Il est représenté à Londres (N. P. G. et V. A. M.), à Édimbourg (N. G.). En outre, il s'intéressa à l'astronomie, sous l'influence de l'astronome sir William Herschel. Il inventa le " selenograph " et exécuta, au pastel, une grande carte de la Lune (Oxford, Radcliffe Observatory) et d'autres versions (Birmingham, City Museum) montrant divers aspects de cet astre, de la plus grande singularité pour son temps.
Russell (Morgan)
Peintre américain (New York 1883 – Broomall, Pennsylvanie, 1953).
Il est avec MacDonald-Wright le fondateur du Synchromisme. Dès 1906, il se familiarisa avec les impressionnistes et Cézanne lors d'un premier voyage à Paris, à la suite duquel il suivit les cours de Robert Henri à l'Art Students League. Pendant trois ans, il revint en Europe tous les étés et s'intéressa particulièrement aux solutions apportées par Monet aux problèmes de la lumière et de la couleur. En 1909, il se fixa à Paris (il ne devait quitter la France qu'en 1946), fréquenta Leo et Gertrude Stein et, chez eux, fit la connaissance de Picasso, puis de Matisse, avec qui il travailla cette même année à une série de sculptures. En 1910, il exposa au Salon d'automne (Hommes nus sur la plage, É.-U., coll. Dr. William Q. Sturner). Son intérêt se dirigeait alors plus vers Cézanne que vers Monet. En même temps, Russell attachait une grande importance aux écrits théoriques de Chevreul, de Helmoltz et de Roods (Modern Chromatics). Il rencontra MacDonald-Wright en 1911. Fiers de leurs connaissances théoriques et instruits par l'exemple de Delaunay et de Kupka (bien qu'ils n'eussent jamais admis entièrement l'influence de ceux-ci sur leur œuvre), Russell et MacDonald-Wright exprimèrent leurs positions en 1913 dans une série d'expositions accompagnées de pamphlets, à Munich (Neue Kunstsalon), à Paris (Bernheim-Jeune) ainsi qu'au Salon des indépendants et à l'Armory Show.
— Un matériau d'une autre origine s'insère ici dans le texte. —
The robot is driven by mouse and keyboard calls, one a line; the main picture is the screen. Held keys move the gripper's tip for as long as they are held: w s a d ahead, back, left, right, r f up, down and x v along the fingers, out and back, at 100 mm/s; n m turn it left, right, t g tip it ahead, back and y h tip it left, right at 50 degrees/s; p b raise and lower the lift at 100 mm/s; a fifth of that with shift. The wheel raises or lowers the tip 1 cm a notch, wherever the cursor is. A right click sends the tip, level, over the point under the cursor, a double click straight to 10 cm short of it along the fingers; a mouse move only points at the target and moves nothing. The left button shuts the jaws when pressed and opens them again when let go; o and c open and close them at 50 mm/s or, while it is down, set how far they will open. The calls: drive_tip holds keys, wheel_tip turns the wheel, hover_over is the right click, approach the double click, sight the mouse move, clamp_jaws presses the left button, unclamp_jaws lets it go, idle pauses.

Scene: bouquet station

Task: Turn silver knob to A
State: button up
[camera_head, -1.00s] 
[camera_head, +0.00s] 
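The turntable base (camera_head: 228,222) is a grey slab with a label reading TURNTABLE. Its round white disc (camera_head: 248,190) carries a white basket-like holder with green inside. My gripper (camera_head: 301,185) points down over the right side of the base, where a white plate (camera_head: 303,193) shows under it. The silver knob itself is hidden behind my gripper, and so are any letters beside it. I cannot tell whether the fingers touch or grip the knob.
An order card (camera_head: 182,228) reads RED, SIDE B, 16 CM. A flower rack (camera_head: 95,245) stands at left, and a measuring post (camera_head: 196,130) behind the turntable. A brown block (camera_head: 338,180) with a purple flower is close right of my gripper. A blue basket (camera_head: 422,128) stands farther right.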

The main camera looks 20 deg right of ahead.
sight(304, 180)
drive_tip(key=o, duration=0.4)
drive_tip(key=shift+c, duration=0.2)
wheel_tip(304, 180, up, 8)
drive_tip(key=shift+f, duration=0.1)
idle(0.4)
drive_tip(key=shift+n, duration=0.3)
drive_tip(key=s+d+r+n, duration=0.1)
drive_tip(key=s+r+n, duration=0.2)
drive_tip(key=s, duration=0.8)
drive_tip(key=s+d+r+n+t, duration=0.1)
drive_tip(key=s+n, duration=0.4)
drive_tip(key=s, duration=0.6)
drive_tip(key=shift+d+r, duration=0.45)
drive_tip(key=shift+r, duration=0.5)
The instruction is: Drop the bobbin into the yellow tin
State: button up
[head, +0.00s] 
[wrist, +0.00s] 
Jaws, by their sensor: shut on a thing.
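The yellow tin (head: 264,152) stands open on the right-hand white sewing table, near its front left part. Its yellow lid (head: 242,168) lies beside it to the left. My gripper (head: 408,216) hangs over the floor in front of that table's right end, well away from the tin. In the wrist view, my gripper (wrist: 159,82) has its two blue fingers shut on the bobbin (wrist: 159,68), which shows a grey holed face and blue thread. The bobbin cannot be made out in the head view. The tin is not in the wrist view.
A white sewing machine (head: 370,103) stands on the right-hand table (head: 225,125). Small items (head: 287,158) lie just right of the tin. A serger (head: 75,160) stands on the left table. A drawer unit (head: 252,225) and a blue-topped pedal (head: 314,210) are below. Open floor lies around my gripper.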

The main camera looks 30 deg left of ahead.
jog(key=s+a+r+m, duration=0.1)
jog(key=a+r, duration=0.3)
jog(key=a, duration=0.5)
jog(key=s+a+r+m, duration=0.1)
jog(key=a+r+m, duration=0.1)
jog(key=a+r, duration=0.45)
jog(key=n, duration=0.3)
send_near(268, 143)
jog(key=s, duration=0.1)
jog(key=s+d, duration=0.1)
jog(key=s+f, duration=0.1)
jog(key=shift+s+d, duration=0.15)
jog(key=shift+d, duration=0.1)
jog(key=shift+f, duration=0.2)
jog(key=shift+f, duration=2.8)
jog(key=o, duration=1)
Le programme de Russell peut se résumer en une phrase qu'il écrivit dans l'introduction à son exposition chez Bernheim-Jeune : " C'est d'un ensemble de couleurs s'équilibrant autour d'une couleur génératrice que doit jaillir la forme. " (Synchromy to Form : Orange, 1914, Buffalo, Albright-Knox Art Gal.). En 1916, Russell revint à une peinture figurative à thèmes religieux proche de Maurice Denis, mais continua, semble-t-il, à peindre des synchromies jusqu'en 1929. L'influence de Russell et du mouvement synchromiste apparut clairement en 1916 lors de la Forum Exhibition (New York, Anderson Gal.) sur des peintres tels que Thomas Benton, Marsden Hartley, Patrick Henry, Bruce, Andrew Darsburg et Morton Schamberg.
L'œuvre synchromiste de Russell est surtout représenté dans les coll. publiques américaines. Il pose des problèmes délicats de datation : en raison de la rivalité qui l'opposait à R. Delaunay et aux orphistes, Russell antidata certains tableaux des années 1920.